====== LISTED ENTRIES

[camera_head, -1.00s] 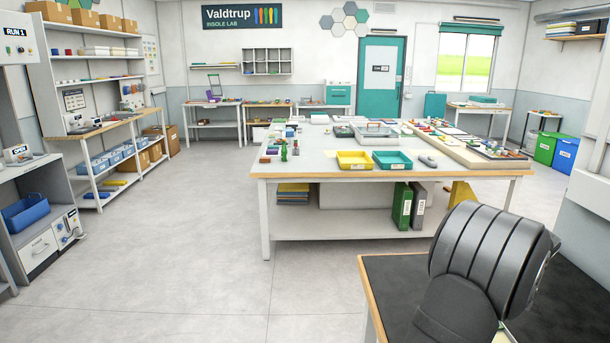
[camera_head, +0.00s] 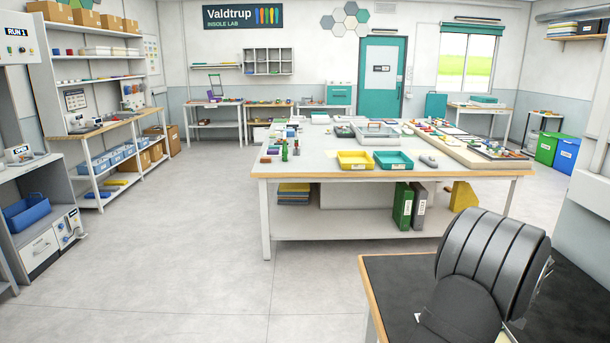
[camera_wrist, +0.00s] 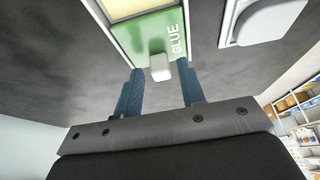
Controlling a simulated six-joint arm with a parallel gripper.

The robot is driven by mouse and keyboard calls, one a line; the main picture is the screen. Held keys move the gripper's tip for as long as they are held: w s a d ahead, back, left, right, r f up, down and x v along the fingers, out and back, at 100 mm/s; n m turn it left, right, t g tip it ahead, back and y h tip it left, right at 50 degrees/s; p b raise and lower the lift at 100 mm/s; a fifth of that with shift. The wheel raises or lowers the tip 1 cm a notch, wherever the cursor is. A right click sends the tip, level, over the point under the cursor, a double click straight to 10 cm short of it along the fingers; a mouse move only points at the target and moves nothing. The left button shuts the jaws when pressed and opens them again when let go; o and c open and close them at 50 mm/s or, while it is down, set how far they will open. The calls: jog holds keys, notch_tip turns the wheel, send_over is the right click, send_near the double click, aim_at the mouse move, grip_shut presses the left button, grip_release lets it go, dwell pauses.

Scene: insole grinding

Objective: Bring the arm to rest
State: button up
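My arm shows as a black ridged link over the dark bench top (camera_head: 405,285) at the lower right of the head view; my gripper is not seen there. In the wrist view, my gripper (camera_wrist: 160,72) has two blue fingers held well apart, with nothing clamped between them. A green item marked GLUE (camera_wrist: 148,38), with a pale upper part, lies beyond the fingertips over a dark surface. Its small white end piece appears between the fingertips, and I see no finger pressing on it. How far it is from the fingers is unclear.
A pale rounded item (camera_wrist: 268,20) is at the wrist view's upper right. In the head view, a large worktable (camera_head: 300,165) holds a yellow tray (camera_head: 355,160) and a teal tray (camera_head: 393,160). Shelves line the left wall. The grey floor (camera_head: 180,240) is clear.

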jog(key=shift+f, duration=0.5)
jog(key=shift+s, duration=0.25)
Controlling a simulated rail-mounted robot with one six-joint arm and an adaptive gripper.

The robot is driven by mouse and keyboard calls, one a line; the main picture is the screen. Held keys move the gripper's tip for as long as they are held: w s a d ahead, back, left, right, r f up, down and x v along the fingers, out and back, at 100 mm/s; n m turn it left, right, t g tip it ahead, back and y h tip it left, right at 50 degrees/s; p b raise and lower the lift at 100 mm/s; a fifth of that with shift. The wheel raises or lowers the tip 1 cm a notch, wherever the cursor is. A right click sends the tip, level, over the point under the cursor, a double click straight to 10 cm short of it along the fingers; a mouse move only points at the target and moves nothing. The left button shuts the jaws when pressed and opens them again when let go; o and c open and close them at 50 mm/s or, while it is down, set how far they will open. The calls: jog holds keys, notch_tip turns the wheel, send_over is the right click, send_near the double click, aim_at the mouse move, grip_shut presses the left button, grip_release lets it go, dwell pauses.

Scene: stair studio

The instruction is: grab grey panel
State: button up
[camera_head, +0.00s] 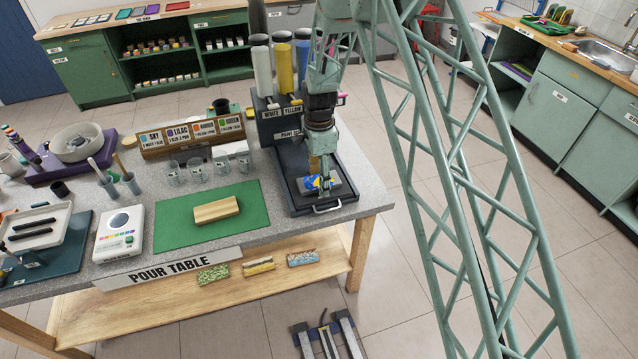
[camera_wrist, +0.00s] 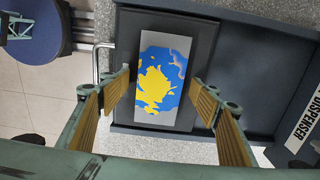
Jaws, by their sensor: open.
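The grey panel (camera_wrist: 181,107) lies flat on a dark tray (camera_wrist: 205,32) and carries a blue and yellow paint splash. In the head view the panel (camera_head: 332,187) is partly hidden by my gripper (camera_head: 321,184), which points down over the front of the tray (camera_head: 298,204). In the wrist view my gripper (camera_wrist: 164,98) is open, with one ribbed finger on the left and one on the right of the panel. Nothing is between the fingers except the panel below or between them; I cannot tell the exact height gap.
The paint dispenser (camera_head: 280,130) with tall cylinders stands right behind the tray. A green mat (camera_head: 175,232) with a wooden block (camera_head: 216,209) lies to the left. Cups and a white device (camera_head: 119,235) stand further left. Floor is clear right of the table.

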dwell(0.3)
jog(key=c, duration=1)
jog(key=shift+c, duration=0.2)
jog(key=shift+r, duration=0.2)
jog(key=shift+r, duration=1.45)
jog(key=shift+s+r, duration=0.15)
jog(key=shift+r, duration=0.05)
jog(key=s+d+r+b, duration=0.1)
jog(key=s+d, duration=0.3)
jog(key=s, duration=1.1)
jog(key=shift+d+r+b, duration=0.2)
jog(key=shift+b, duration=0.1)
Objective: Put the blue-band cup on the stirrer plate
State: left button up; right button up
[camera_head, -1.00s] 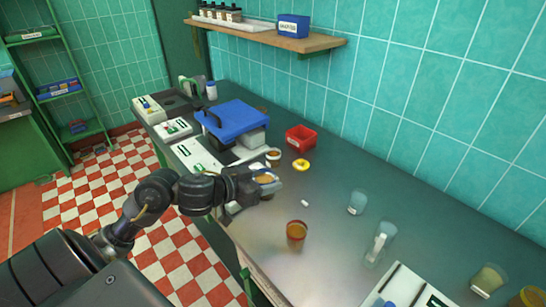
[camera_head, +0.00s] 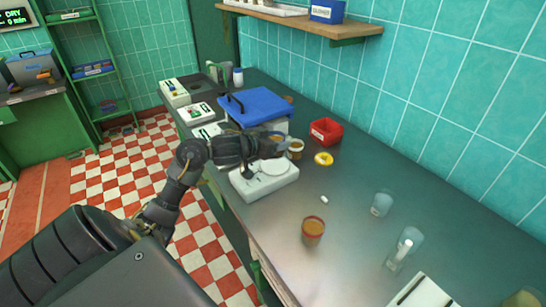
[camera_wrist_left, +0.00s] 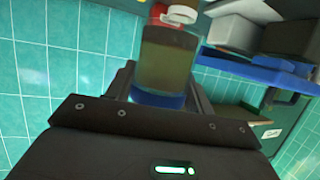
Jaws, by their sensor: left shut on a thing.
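The blue-band cup (camera_wrist_left: 170,60) is between the fingers of my left gripper in the left wrist view. It is see-through, with a brownish tint and a blue band at one end. In the head view my left gripper (camera_head: 280,143) is shut on it, just beyond the stirrer plate; the fingers and arm mostly hide the cup there. The stirrer plate (camera_head: 277,167) is a white box with a round pale top, near the counter's front edge, partly hidden by my arm. My right gripper is not in view.
A brown cup (camera_head: 296,150) stands close by the gripper. A blue-lidded device (camera_head: 257,106) stands behind, with a red bin (camera_head: 326,131) and yellow ring (camera_head: 324,158) to the right. An amber cup (camera_head: 313,230) and clear glassware (camera_head: 381,204) stand nearer; counter between is mostly clear.

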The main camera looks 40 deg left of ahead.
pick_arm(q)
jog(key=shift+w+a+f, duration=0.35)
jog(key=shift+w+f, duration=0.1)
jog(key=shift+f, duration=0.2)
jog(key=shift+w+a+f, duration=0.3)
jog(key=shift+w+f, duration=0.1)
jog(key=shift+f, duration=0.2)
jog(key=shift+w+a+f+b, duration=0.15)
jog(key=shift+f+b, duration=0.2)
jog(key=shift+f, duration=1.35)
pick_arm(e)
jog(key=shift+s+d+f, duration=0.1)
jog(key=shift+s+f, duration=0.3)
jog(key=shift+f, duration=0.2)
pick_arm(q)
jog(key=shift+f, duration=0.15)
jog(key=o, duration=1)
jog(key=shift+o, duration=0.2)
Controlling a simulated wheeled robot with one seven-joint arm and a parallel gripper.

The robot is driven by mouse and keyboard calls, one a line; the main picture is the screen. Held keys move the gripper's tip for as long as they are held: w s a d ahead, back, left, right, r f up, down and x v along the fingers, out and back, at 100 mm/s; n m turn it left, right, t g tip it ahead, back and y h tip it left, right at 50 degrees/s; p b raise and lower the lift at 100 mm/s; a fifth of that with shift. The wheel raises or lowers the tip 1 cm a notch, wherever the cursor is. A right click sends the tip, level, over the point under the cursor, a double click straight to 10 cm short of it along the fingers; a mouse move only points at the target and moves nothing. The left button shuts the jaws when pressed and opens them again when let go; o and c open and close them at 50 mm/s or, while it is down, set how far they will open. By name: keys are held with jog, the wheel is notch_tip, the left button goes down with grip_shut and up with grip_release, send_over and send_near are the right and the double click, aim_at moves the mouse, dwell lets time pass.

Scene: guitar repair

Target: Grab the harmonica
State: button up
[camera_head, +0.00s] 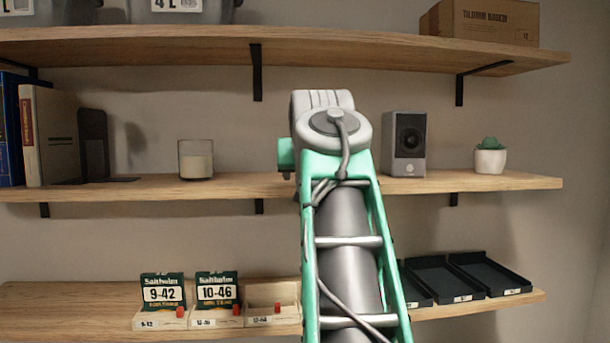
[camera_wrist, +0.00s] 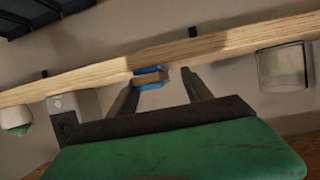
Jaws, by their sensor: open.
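A small blue and brown block, which looks like the harmonica (camera_wrist: 151,77), sits at the edge of the middle wooden shelf in the wrist view, where the scene appears upside down. My gripper (camera_wrist: 160,76) is open, its two dark fingers pointing at the shelf. The block shows between the fingertips, closer to the left finger, which partly overlaps its end. I cannot tell how far past the tips it lies. In the head view my arm hides both the block and the fingers.
On the middle shelf (camera_head: 245,187), a glass candle (camera_head: 196,159) stands left of my arm. A grey speaker (camera_head: 404,144) and a potted plant (camera_head: 490,157) stand right. The upper shelf (camera_head: 350,48) is above; black trays (camera_head: 490,273) and string boxes (camera_head: 217,296) are below.

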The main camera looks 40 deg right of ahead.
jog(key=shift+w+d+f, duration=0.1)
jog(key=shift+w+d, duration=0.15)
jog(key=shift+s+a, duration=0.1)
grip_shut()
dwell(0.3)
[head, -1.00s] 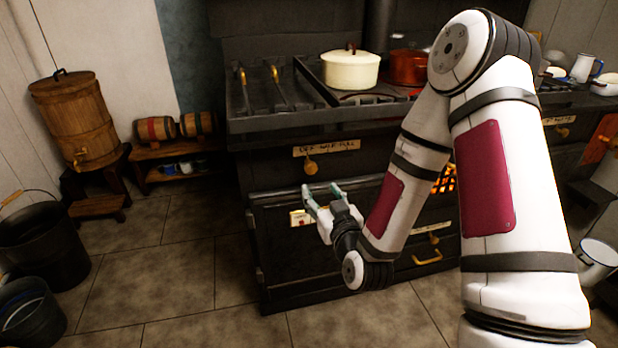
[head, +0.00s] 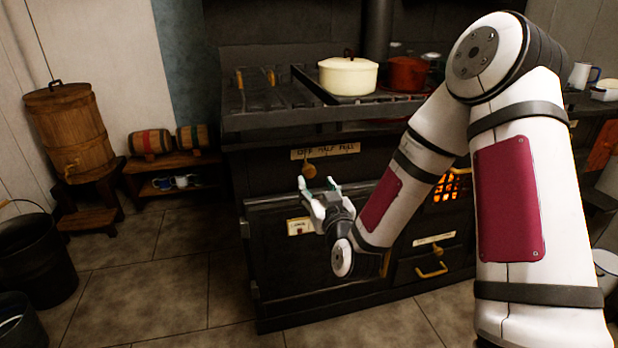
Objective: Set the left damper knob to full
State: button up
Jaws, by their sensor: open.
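The left damper knob (head: 309,170) is a small brass knob on the stove's dark front. It hangs under a pale label plate (head: 325,151) that appears to read OFF, HALF, FULL from left to right. The knob sits below the OFF end of the plate. My gripper (head: 319,181) is open and empty, with its fingers pointing up toward the knob. The fingertips are just below and beside the knob in the picture. I cannot tell whether they touch it.
The black stove (head: 275,120) carries a cream pot (head: 347,77) and a red pot (head: 407,74). An oven door with a small label (head: 300,226) lies behind my gripper. A grate glows (head: 447,186) at right.

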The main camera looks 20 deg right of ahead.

============

REQUIRED WORK: Omit every picture, and please return the entries exactly from the first line through the line with "Controlling a simulated rail-mounted", both included.

EXERCISE OUTPUT:
[camera_head, -1.00s] 
[camera_head, +0.00s] 
[camera_wrist, +0.00s] 
Controlling a simulated six-joint arm with a parallel gripper.

The robot is driven by mouse and keyboard calls, one a line; the main picture is the screen. Held keys move the gripper's tip for as long as they are held: w s a d ahead, back, left, right, r f up, down and x v along the fingers, out and back, at 100 mm/s; n m turn it left, right, t g tip it ahead, back and y h tip it left, right at 50 degrees/s; p b raise and lower the lift at 100 mm/s; a fifth of that with shift. The wheel raises or lowers the tip 1 cm a notch, wherever the cursor is. A right click sends the tip, level, over the point under the cursor, a double click straight to 10 cm short of it along the fingers; a mouse move only points at the target and moves nothing. The left button shuts the jaws when pressed and opens them again when let go; o and c open and close them at 50 mm/s or, while it is down, set how far they will open. The calls: jog holds keys, notch_tip turns the wheel, send_over is the right click, send_near the double click, aim_at the mouse move, grip_shut presses the left button, grip_release lets it go, dwell pauses.

Scene: insole grinding

Objective: Bring the arm to rest
State: button up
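My arm shows as a black ridged link over the dark bench top (camera_head: 405,285) at the lower right of the head view; my gripper is not seen there. In the wrist view, my gripper (camera_wrist: 160,72) has two blue fingers held well apart, with nothing clamped between them. A green item marked GLUE (camera_wrist: 148,38), with a pale upper part, lies beyond the fingertips over a dark surface. Its small white end piece appears between the fingertips, and I see no finger pressing on it. How far it is from the fingers is unclear.
A pale rounded item (camera_wrist: 268,20) is at the wrist view's upper right. In the head view, a large worktable (camera_head: 300,165) holds a yellow tray (camera_head: 355,160) and a teal tray (camera_head: 393,160). Shelves line the left wall. The grey floor (camera_head: 180,240) is clear.

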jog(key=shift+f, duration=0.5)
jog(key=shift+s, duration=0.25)
Controlling a simulated rail-mounted robot with one six-joint arm and an adaptive gripper.

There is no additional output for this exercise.